Some wines are bottled while the fermenting process is going on. They still contain the carbonic acid gas, and it is this gas in the wine which causes it to foam when uncorked, and gives the wine its brisk taste. Such wines are known as sparkling wines. Others are not bottled until the work of fermenting is completed. In the preparation of these wines the carbonic acid gas is allowed to pass off before they are put into the bottle, and they do not continue to work and foam. These are known as still wines.
The total quantity of wines of all kinds imported into this country in the year 1893 was 14,538,048 gallons.
The juices of the apple and pear are fermented, and made into a kind of wine. That made from the apple is called cider; that from the pear is perry.
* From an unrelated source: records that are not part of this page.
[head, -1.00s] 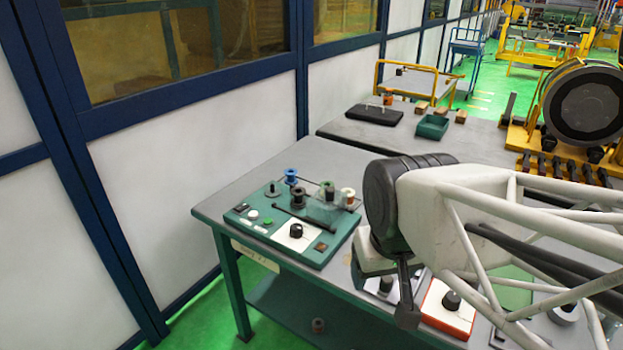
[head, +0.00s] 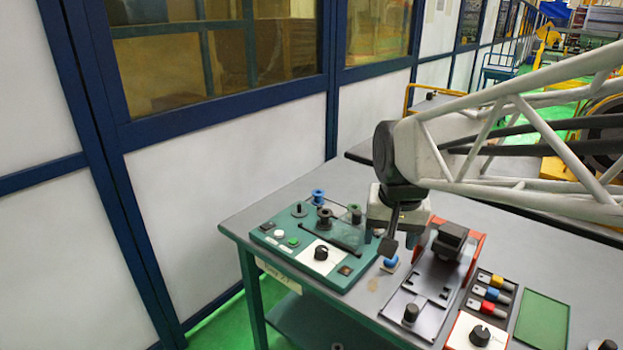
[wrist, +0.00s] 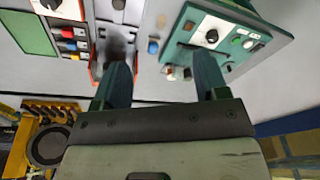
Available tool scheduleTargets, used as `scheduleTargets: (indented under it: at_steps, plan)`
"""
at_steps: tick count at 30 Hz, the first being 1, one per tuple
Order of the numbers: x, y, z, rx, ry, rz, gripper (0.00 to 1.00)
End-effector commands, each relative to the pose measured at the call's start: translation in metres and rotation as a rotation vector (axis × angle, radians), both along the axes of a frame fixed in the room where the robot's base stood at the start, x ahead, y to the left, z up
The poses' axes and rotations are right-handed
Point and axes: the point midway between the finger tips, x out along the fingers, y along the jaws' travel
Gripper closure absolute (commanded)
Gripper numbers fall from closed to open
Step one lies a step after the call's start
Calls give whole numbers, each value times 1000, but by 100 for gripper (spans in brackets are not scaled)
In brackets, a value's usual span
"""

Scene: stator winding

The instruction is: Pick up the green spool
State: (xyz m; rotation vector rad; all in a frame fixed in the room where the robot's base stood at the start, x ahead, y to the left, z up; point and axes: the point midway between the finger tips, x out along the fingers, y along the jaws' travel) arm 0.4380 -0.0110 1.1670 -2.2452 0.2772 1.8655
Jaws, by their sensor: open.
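The green spool (head: 354,213) stands at the back right of the teal panel (head: 348,283) in the head view, just left of my gripper. A blue spool (head: 318,197) and a dark spool (head: 325,218) stand to its left. My gripper (head: 388,246) points down by the panel's right edge, apart from the green spool. In the wrist view my gripper (wrist: 160,82) has its two fingers spread with nothing held between them. The teal panel (wrist: 190,50) is partly behind the right finger there, and I cannot make out the green spool in that view.
A black-and-red device (head: 430,275) is just right of my gripper. Farther right are a tray with coloured pieces (head: 491,295) and a green mat (head: 543,322). A blue-framed wall (head: 230,130) borders the table's left.

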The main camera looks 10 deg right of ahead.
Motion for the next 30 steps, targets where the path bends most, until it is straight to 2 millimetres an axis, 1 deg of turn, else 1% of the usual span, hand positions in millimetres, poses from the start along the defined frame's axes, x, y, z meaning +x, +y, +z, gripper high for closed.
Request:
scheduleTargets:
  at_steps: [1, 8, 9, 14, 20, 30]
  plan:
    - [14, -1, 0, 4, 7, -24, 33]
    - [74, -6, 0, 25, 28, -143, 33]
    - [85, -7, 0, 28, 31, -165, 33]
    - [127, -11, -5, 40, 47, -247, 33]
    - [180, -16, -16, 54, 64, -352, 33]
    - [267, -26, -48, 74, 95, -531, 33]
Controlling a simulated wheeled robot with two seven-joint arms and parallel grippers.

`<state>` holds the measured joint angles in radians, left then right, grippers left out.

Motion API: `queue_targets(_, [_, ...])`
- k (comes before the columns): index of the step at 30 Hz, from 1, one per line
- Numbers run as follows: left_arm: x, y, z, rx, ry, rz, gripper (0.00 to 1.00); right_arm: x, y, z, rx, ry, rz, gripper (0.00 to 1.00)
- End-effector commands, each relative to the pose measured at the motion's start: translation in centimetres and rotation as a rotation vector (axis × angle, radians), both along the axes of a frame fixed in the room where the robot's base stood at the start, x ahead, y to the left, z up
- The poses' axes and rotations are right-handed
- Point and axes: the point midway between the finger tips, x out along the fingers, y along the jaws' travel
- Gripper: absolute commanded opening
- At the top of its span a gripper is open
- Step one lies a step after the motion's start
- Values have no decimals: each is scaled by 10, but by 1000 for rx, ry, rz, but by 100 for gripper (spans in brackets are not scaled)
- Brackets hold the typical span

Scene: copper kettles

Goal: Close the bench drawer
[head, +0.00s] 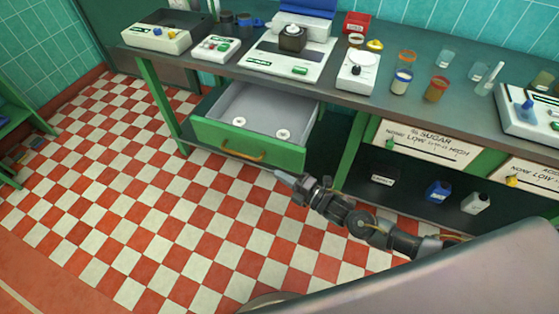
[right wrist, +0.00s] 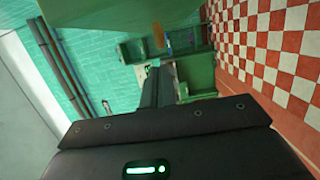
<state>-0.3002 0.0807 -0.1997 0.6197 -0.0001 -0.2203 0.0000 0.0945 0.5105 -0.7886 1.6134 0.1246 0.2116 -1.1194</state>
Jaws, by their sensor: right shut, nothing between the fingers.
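The bench drawer (head: 247,148) is pulled out below the worktop in the head view. It has a green front, a grey inside and a curved brass handle (head: 243,152). Two small white round pieces lie in it. My right gripper (head: 281,176) is shut and empty, in front of the drawer near the lower right of its front. I cannot tell whether it touches the front. In the right wrist view the shut fingers (right wrist: 156,70) point toward a green surface, with a brass-coloured piece (right wrist: 158,37) beyond, likely the handle. My left gripper is out of view.
The bench worktop (head: 345,105) carries a scale, boxes and several jars. Right of the drawer, a lower shelf holds a black box (head: 384,177), a blue bottle (head: 437,191) and a white bottle (head: 475,203). The checkered floor (head: 150,205) before the drawer is clear.

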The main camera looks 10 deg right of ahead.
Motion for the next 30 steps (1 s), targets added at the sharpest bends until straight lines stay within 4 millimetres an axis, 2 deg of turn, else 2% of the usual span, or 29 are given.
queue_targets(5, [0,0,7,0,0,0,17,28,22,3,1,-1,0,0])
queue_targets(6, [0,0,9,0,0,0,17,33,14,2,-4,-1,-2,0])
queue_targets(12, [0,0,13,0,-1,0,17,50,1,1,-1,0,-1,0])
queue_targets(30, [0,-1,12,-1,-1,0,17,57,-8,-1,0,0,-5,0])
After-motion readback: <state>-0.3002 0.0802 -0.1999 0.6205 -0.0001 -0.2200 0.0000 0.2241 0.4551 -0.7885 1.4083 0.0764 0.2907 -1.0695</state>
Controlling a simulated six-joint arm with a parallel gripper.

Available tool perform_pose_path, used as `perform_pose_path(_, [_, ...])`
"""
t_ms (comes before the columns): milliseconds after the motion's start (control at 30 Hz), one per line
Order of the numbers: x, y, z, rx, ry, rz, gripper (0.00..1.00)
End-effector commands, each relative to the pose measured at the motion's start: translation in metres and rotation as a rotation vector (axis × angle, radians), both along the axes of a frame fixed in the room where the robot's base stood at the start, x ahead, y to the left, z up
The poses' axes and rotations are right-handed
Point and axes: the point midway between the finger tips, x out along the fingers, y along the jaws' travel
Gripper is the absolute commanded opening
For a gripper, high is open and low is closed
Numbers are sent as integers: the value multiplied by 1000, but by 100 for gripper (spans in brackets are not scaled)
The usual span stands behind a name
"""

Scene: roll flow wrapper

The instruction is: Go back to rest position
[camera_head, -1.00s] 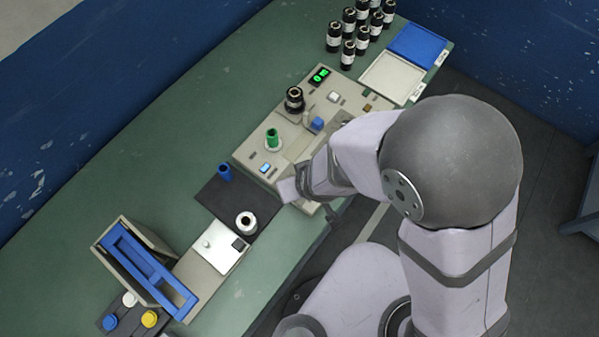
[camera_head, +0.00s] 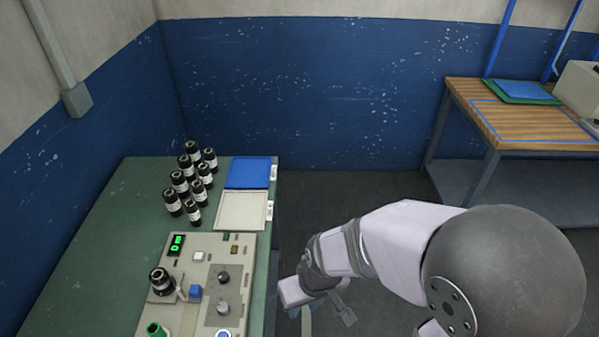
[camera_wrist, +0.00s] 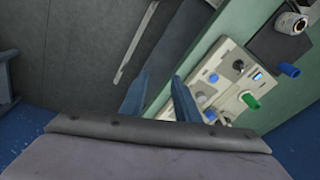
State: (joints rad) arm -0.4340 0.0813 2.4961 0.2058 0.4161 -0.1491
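My gripper (camera_head: 325,314) hangs beside the right edge of the green bench, over the dark floor, in the head view. In the wrist view, its two blue-grey fingers (camera_wrist: 158,92) stand apart with nothing between them. The beige wrapper machine (camera_head: 205,270) stands on the bench to the left of the gripper. A dark roll (camera_head: 160,281) with a white band is on the machine, and a green spool (camera_head: 155,329) is near the bottom edge. The machine also shows in the wrist view (camera_wrist: 225,80), beyond the fingers.
Several black rolls (camera_head: 188,178) stand at the back of the bench, beside a blue tray (camera_head: 248,172) and a white tray (camera_head: 243,211). A wooden table (camera_head: 530,122) stands at the back right. Bare floor lies between the bench and that table.

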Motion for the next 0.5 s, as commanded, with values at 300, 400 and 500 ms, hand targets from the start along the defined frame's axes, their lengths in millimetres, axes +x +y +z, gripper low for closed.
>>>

Most of the palms yield a sweet juice, which if allowed to ferment will produce an alcoholic liquor. Toddy is a kind of wine made from the juice of the topmost spathe or flower-shoot of the coconut palm. It is made and consumed in large quantities in all countries where this palm grows.
A somewhat similar wine is made from the date-palm. It is known as date-wine, and is highly esteemed by the people of the deserts where this tree grows.
You remember that the starches can be made to yield a kind of sugar, called maltose. This starch sugar, like the grape-sugar of fruits, will ferment if dissolved in water, but only after some yeast has been added to the solution.
This constitutes the difference between wines and beers. Wines are made from grape-sugar, which ferments spontaneously; beers are made from sugar, which requires yeast to make it ferment. In both cases the fermentation splits up the sugar into alcohol and carbonic acid gas.
Barley is the usual starch grain for brewing purposes, although maize is rapidly coming into use. The grain is first converted into malt by the maltster. He soaks it in a tank of water for two days, and then lays it out evenly on the floor of the malt-house in a warm temperature. After about a fortnight the grains are seen to be sprouting. They are then in this state thrown into an oven or kiln. The heat stops further growth, and the starch is converted into sugar. In this condition the grain is called malt. We have nothing to do with the process of beer-making. It will be enough for us to know how the barley grain is converted into malt.
Hops are grown largely in this country for the purpose of brewing. They give the beer its bitter aromatic flavor, and also prevent it from turning sour. The hop gardens of England extend into fifteen counties, and occupy no less than 71,789 acres. Kent is the chief county for hops. A hop garden in the flowering season, when the plants are in their beauty, presents a picturesque sight, and is sometimes called the English vineyard.
Spirituous liquors are made by the process of distillation. If a fermented liquid is boiled in a closed vessel, the alcohol which it contains, as well as the water, will assume the vapor form and pass away into the cooler to be condensed. But this will take place only when the boiling point is reached. The boiling point of alcohol is 172°F, that of water 212°F.
In distilling alcoholic liquors, therefore, the aim is to keep the liquid in the boiler at or near the boiling point of the alcohol itself, but below the boiling point of the water. The alcohol vaporizes and passes away into the condenser, and the water is left behind.
In this way wine is distilled and made to yield brandy; fermented molasses is distilled and made to yield rum; and the liquor of malt treated in a similar way gives whisky.
It must be carefully borne in mind that our purpose in dealing with these intoxicating drinks here is merely to point out the materials from which they are made, and to give a general notion of their preparation. We have nothing to do with them in themselves. Whatever good they may have done, it is certain that they have done untold mischief, and that man is wisest who has nothing to do with them.